**Written request**
Quote, please, the line with "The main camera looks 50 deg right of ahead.", the line with "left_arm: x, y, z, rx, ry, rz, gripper", and every line between them, exactly and with nothing else.

-- Start Supplied records --

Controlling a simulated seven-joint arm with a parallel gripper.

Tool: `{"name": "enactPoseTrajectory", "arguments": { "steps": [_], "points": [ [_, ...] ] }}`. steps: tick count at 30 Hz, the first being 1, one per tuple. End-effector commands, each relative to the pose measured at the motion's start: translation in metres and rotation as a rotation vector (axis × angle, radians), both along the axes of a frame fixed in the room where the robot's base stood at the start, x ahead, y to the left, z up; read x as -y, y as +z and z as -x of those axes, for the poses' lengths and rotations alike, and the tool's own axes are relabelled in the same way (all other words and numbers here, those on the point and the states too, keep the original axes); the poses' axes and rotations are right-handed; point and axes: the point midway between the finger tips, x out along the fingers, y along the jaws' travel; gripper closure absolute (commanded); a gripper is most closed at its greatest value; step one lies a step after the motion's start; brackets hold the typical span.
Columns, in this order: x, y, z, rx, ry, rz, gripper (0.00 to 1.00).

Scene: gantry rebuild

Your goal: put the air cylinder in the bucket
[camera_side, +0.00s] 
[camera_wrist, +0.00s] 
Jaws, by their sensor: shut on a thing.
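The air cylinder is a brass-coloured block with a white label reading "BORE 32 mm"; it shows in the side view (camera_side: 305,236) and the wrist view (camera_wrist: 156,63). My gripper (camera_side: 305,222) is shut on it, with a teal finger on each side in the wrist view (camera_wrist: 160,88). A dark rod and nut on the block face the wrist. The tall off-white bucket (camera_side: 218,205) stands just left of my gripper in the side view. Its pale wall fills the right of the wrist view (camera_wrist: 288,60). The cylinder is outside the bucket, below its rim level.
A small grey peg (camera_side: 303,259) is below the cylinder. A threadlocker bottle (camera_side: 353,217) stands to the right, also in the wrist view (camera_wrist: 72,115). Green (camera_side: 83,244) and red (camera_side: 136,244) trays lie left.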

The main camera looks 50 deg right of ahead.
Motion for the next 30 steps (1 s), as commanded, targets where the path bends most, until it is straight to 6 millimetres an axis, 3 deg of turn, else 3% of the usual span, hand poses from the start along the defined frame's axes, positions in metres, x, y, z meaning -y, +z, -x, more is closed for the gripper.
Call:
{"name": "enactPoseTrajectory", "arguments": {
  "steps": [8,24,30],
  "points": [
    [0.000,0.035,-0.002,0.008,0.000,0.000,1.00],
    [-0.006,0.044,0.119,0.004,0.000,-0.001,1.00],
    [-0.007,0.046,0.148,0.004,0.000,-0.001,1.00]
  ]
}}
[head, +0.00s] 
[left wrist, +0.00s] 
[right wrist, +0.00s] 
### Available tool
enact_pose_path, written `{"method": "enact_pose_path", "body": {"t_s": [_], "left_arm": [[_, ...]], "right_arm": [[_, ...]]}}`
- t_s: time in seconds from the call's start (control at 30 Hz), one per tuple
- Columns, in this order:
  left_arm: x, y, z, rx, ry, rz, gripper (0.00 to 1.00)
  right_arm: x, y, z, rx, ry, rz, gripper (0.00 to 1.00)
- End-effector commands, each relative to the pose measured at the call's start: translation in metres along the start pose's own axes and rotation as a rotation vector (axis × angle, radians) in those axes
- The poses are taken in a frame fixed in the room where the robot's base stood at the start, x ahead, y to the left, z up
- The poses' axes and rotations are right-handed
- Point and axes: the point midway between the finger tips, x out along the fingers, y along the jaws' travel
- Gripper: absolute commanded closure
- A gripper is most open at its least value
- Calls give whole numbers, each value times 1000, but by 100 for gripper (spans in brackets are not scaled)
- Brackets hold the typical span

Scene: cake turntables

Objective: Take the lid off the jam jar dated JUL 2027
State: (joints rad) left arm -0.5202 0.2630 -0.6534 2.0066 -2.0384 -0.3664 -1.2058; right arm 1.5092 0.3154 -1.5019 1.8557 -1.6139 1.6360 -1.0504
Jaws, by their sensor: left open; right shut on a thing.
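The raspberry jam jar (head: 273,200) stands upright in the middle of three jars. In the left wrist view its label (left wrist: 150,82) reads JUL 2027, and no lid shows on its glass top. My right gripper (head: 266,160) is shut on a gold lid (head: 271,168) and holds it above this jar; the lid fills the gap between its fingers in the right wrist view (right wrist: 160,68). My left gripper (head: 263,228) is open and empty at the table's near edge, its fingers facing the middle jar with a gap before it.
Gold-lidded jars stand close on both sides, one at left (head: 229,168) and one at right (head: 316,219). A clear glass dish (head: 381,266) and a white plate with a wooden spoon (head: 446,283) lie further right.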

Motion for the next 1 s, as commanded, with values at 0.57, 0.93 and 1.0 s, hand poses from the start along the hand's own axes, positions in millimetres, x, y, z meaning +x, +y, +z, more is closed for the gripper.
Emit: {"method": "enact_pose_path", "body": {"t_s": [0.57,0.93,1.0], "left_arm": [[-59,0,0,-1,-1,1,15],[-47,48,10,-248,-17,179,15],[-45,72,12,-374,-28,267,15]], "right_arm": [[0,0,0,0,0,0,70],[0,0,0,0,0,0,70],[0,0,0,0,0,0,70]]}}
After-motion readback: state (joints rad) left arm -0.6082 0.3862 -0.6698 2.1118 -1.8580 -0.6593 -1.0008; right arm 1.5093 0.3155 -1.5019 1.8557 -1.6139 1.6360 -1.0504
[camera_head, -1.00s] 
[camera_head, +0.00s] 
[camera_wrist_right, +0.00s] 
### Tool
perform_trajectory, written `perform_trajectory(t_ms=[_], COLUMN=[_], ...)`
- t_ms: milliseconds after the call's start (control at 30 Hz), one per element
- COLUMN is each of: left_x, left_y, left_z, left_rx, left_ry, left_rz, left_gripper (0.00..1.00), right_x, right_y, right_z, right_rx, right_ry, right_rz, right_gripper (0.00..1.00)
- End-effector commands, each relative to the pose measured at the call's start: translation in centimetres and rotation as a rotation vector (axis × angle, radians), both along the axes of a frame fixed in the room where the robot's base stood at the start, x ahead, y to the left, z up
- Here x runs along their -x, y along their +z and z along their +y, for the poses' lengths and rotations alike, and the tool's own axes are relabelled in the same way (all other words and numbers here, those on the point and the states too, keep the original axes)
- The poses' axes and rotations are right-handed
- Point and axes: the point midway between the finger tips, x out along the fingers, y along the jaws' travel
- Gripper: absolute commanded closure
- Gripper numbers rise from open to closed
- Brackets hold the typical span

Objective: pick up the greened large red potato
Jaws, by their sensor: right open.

-- End Supplied records --

**Output**
The main camera looks 50 deg right of ahead.
Motion for the next 30 steps (1 s), as commanded, targets where the path bends most, until it is straight to 6 millimetres an axis, 3 deg of turn, else 3% of the usual span, hand poses from the start along the defined frame's axes, positions in metres, x, y, z meaning -y, +z, -x, more is closed for the gripper.
Call:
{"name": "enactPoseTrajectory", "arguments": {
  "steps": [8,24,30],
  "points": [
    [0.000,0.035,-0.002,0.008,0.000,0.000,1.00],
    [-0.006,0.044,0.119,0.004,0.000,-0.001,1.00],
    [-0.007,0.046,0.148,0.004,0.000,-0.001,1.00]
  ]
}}
[head, +0.00s] 
[left wrist, +0.00s] 
[right wrist, +0.00s] 
### Available tool
enact_pose_path, written `{"method": "enact_pose_path", "body": {"t_s": [_], "left_arm": [[_, ...]], "right_arm": [[_, ...]]}}`
- t_s: time in seconds from the call's start (control at 30 Hz), one per tuple
- Columns, in this order:
  left_arm: x, y, z, rx, ry, rz, gripper (0.00 to 1.00)

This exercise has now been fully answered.